Job –
Find the word "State" in the listing; pull out each line holding it.

Data to process –
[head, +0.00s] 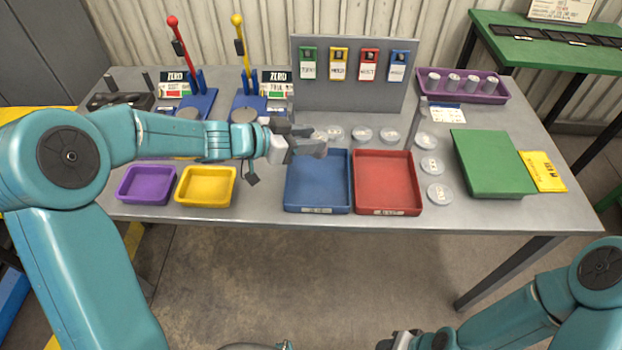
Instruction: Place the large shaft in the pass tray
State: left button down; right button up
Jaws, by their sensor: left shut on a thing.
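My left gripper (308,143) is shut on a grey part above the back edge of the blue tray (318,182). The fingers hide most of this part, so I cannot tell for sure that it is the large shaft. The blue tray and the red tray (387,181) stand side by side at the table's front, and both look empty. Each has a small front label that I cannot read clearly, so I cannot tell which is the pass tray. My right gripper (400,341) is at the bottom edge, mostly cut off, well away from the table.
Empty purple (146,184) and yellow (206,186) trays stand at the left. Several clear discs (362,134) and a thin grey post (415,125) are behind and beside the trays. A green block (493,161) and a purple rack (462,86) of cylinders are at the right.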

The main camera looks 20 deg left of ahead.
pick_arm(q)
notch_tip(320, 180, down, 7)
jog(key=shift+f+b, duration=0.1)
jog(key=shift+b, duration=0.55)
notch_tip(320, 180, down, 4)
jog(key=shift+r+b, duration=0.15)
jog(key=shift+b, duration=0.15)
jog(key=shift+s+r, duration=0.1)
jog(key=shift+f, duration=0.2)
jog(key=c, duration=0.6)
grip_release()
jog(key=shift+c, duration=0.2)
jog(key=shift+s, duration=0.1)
---
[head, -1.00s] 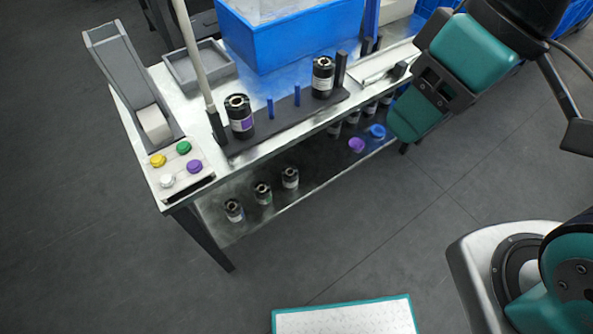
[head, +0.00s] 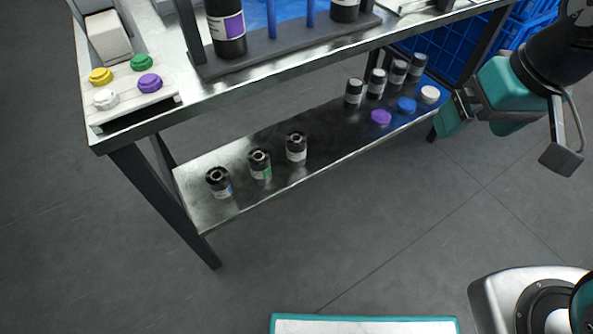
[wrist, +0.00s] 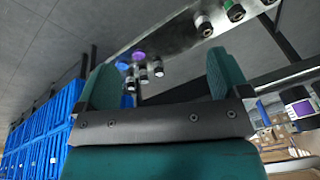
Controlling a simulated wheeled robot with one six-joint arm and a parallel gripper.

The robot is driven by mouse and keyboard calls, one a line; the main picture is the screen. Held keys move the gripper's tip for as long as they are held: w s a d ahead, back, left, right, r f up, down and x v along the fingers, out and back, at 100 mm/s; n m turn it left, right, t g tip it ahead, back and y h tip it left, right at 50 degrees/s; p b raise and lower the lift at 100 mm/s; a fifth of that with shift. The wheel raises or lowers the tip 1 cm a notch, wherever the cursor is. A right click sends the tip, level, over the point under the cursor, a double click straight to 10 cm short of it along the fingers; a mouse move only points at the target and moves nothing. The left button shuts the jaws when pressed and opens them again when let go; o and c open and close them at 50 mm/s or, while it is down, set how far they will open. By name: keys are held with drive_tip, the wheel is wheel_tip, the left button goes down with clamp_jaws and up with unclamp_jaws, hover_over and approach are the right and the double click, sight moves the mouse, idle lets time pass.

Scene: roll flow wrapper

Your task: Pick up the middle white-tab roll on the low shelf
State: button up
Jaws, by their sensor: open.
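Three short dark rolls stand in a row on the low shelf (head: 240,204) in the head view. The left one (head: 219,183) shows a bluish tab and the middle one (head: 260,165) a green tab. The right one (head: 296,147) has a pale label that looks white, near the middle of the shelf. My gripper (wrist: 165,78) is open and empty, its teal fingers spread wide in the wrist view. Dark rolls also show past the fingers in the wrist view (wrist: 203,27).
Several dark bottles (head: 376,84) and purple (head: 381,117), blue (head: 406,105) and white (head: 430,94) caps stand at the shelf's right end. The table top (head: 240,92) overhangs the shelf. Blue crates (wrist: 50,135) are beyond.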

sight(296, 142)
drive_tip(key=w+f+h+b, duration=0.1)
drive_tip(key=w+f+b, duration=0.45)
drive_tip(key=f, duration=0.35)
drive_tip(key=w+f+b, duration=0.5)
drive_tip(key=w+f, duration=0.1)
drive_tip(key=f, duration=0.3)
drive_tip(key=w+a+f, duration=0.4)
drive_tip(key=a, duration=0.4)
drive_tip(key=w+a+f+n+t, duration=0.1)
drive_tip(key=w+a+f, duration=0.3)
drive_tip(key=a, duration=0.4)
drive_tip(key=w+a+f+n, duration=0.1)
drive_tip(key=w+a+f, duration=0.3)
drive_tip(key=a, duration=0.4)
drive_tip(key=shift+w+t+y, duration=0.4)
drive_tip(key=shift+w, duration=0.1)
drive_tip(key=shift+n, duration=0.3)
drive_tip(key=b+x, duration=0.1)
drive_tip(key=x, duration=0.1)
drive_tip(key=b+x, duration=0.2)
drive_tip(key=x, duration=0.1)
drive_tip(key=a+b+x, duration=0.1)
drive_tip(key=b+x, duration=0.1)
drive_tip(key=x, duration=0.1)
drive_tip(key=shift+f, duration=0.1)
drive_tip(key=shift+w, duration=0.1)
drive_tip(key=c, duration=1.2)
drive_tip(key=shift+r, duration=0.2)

Result below –
State: left button down; right button up
State: button up

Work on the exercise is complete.